* **THE EXERCISE**: Copy all lines of the listing that include the string "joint".

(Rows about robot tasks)
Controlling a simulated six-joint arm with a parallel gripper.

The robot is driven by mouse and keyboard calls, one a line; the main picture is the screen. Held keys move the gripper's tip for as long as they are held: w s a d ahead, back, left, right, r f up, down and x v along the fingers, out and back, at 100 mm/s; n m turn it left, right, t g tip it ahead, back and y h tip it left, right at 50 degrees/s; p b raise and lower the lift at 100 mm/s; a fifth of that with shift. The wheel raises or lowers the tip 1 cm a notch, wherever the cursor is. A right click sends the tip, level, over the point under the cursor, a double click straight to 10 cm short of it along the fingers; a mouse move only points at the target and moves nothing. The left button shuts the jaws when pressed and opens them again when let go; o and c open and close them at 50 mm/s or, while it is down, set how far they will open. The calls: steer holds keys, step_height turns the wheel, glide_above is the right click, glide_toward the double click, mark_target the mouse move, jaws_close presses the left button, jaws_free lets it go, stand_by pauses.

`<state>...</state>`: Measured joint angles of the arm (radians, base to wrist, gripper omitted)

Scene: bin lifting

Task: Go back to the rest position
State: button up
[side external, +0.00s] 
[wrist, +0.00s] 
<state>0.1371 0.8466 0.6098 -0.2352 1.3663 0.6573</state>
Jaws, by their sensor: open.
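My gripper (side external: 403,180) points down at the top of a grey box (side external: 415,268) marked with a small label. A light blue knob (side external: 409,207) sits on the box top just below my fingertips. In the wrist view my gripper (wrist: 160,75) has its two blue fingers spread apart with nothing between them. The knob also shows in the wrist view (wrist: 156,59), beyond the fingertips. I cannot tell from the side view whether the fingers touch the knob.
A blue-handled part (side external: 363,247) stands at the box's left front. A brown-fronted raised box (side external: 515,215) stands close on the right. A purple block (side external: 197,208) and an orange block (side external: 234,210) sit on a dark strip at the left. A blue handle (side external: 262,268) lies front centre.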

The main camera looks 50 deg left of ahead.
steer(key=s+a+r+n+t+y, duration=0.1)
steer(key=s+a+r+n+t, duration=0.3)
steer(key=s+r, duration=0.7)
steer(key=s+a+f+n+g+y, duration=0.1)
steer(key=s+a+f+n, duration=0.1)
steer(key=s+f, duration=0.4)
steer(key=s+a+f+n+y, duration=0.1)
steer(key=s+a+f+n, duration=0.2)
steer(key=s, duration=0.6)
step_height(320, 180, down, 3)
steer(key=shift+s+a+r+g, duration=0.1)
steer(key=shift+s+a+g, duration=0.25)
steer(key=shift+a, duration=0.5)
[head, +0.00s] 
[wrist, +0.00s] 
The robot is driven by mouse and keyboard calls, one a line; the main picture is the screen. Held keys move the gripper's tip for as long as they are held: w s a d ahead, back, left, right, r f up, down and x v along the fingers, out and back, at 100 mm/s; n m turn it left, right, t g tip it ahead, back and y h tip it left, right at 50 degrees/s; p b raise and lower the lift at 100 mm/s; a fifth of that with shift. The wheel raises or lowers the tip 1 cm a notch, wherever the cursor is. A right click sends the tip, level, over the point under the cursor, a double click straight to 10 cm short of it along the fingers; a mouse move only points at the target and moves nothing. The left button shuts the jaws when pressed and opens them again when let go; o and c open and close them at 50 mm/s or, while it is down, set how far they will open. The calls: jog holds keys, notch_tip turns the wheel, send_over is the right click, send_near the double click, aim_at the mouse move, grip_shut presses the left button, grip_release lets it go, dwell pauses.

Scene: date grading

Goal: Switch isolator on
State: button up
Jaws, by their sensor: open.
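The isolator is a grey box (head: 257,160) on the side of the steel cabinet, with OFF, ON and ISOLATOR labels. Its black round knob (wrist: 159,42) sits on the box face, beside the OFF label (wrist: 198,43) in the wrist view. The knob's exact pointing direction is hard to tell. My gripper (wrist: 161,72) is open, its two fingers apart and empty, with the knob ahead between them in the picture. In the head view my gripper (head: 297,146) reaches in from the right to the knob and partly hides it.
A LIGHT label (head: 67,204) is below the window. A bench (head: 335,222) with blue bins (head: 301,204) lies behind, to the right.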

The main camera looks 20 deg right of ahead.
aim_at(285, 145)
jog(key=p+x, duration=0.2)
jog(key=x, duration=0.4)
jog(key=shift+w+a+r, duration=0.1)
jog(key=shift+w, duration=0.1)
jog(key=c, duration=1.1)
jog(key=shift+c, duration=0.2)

* **REPLY TO THE EXERCISE**:
Controlling a simulated six-joint arm with a parallel gripper.
`<state>...</state>`: Measured joint angles of the arm (radians, base to wrist, gripper omitted)

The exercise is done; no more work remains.